■ **SOURCE DATA**
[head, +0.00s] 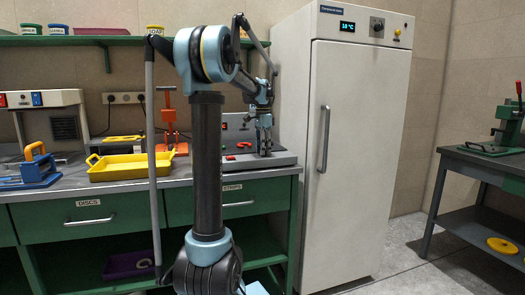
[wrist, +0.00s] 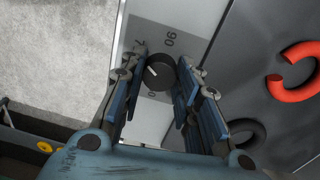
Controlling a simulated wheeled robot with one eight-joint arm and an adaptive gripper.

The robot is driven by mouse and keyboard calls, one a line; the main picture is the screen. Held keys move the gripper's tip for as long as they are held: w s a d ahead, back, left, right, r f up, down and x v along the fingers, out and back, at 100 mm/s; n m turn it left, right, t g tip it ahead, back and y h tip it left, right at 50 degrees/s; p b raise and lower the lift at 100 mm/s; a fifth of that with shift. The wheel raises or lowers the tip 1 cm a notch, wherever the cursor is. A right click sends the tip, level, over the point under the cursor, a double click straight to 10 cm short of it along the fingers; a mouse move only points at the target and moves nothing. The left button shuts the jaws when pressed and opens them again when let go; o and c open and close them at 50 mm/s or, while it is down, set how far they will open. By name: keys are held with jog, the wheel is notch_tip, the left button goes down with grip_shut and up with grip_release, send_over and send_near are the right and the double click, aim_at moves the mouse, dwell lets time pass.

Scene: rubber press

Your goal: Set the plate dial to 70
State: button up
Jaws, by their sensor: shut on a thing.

■ **INSTRUCTIONS FOR THE TASK**
Restate the data above exactly, stripping out each image.

■ **RESPONSE**
[head, +0.00s] 
[wrist, +0.00s] 
Controlling a simulated wheeled robot with one eight-joint arm and an adaptive gripper.

The robot is driven by mouse and keyboard calls, one a line; the main picture is the screen. Held keys move the gripper's tip for as long as they are held: w s a d ahead, back, left, right, r f up, down and x v along the fingers, out and back, at 100 mm/s; n m turn it left, right, t g tip it ahead, back and y h tip it left, right at 50 degrees/s; p b raise and lower the lift at 100 mm/s; a fifth of that with shift. The wheel raises or lowers the tip 1 cm a notch, wherever the cursor is. A right click sends the tip, level, over the point under the cursor, a double click straight to 10 cm short of it along the fingers; a mouse move only points at the target and moves nothing. The left button shuts the jaws when pressed and opens them again when let go; o and c open and close them at 50 mm/s or, while it is down, set how far they will open. By name: keys are held with jog, the wheel is notch_tip, the left button goes down with grip_shut and up with grip_release, send_over and send_near are the right and the double click, aim_at moves the mouse, dwell lets time pass.

Scene: rubber press

Your goal: Set the plate dial to 70
State: button up
Jaws, by their sensor: shut on a thing.

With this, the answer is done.